Justice Maura D. Corrigan dissented to Nov. 30 order, partly because her colleagues on the court released the order without her dissenting statement, in what she characterized as a rush to beat the calendar.

“The Court’s decision to suddenly expedite this case seems designed to prevent the new Court after January 1, 2011 from considering a motion for reconsideration.” After the first of the year, the Court will lose its Democratic majority, as Justice Alton T. Davis lost his bid for re-election to Republican-nominated Judge Mary Beth Kelly.

Wrote Corrigan in her dissent:

The majority has decided to grant the motion for reconsideration, and to reverse our previous order, without affording disagreeing Justices sufficient time to adequately respond to this decision. Instead, the majority has now decided to expedite the release of its order regardless of the fact that I have worked in a timely fashion to prepare a dissenting statement, but have not yet completed such a statement. This is contrary to our practice during the 11 years I have served on this Court.

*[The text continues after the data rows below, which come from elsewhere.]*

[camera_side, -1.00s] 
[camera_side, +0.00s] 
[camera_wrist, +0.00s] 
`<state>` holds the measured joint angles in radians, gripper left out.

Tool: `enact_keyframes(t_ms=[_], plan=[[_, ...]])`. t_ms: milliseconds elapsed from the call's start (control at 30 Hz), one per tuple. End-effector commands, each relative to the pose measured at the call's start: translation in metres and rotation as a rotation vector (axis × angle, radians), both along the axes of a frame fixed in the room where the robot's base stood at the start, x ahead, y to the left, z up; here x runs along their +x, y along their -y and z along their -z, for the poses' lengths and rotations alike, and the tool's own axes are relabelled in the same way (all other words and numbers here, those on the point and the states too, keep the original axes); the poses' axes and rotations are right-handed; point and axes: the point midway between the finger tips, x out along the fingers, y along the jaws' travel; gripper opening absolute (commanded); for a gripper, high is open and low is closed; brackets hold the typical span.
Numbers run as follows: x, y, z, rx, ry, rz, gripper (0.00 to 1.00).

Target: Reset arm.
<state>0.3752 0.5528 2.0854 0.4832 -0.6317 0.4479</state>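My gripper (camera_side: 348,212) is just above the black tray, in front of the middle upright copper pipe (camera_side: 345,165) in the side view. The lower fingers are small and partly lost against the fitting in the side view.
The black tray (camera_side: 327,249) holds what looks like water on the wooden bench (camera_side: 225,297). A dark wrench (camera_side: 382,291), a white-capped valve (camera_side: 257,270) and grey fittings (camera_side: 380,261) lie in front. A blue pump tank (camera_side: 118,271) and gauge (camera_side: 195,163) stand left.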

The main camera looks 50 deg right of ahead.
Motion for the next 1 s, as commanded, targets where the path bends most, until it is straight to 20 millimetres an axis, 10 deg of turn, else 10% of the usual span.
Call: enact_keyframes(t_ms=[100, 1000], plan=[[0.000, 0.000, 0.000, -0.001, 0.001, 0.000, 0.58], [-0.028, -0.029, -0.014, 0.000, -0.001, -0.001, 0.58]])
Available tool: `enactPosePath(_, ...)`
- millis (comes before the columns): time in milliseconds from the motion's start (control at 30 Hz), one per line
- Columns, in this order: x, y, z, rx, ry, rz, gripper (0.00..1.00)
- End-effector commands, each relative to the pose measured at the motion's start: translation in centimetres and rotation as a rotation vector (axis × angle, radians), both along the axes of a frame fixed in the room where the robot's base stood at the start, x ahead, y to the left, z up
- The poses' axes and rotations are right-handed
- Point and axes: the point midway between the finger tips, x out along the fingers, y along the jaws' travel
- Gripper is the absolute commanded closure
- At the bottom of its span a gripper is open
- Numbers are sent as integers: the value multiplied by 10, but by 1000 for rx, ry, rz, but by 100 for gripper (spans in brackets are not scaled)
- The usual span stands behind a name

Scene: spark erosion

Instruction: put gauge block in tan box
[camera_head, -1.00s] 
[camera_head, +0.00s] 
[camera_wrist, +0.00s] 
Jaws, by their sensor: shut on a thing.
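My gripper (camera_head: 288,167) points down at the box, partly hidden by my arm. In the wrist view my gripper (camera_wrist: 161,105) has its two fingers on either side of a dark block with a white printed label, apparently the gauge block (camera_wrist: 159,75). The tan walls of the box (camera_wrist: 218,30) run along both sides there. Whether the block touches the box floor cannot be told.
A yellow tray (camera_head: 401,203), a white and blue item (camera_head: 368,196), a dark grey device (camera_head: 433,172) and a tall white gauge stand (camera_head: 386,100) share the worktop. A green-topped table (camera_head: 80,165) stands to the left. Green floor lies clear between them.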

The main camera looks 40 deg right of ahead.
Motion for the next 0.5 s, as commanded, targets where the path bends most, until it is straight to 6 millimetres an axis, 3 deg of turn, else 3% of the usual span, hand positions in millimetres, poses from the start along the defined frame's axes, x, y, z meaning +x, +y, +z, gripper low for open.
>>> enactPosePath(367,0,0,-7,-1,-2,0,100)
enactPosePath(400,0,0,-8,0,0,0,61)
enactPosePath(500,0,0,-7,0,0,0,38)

Justice Stephen J. Markman dissented, stating that the state is entitled to summary disposition because Gideon v Wainwright, the landmark Supreme Court case ensuring defendants a right to counsel, “was concerned with results, not process. It did not presume to tell the states how to assure that indigent criminal defendants receive effective assistance of counsel.” And that’s what the plaintiffs in Duncan are asking the Court to do.

Further, he wrote, “Plaintiffs’ claims would have ‘the judiciary override the Michigan system of local control and funding of legal services for indigent criminal defendants,’ despite the absence here of any constitutional violation.” He also said the plaintiffs lack standing and their claims are not ripe for adjudication.

But the plaintiffs took issue with that, and according to the motion, “The overwhelming case law indicates that the courts have the power to correct unconstitutional behavior of the other branches of government.”

Davis, however, concurred with the Nov. 30 order:

[T]he prior motion for reconsideration should have been denied because it added nothing new. To the extent the unanimous April 30, 2010, order was reconsidered because of concerns that it could not be complied with, I have reviewed the record thoroughly and I do not agree with those concerns. Furthermore, if those concerns eventually prove warranted, the trial court should, and is in the best position to, make that evaluation. The trial court has not yet had the opportunity to do so. As the April 30, 2010, order stated, this case is at its earliest stages and a decision on its substantive merits is premature, but class certification should be reconsidered in light of Henry v. Dow Chemical Co, 484 Mich 483 (2009).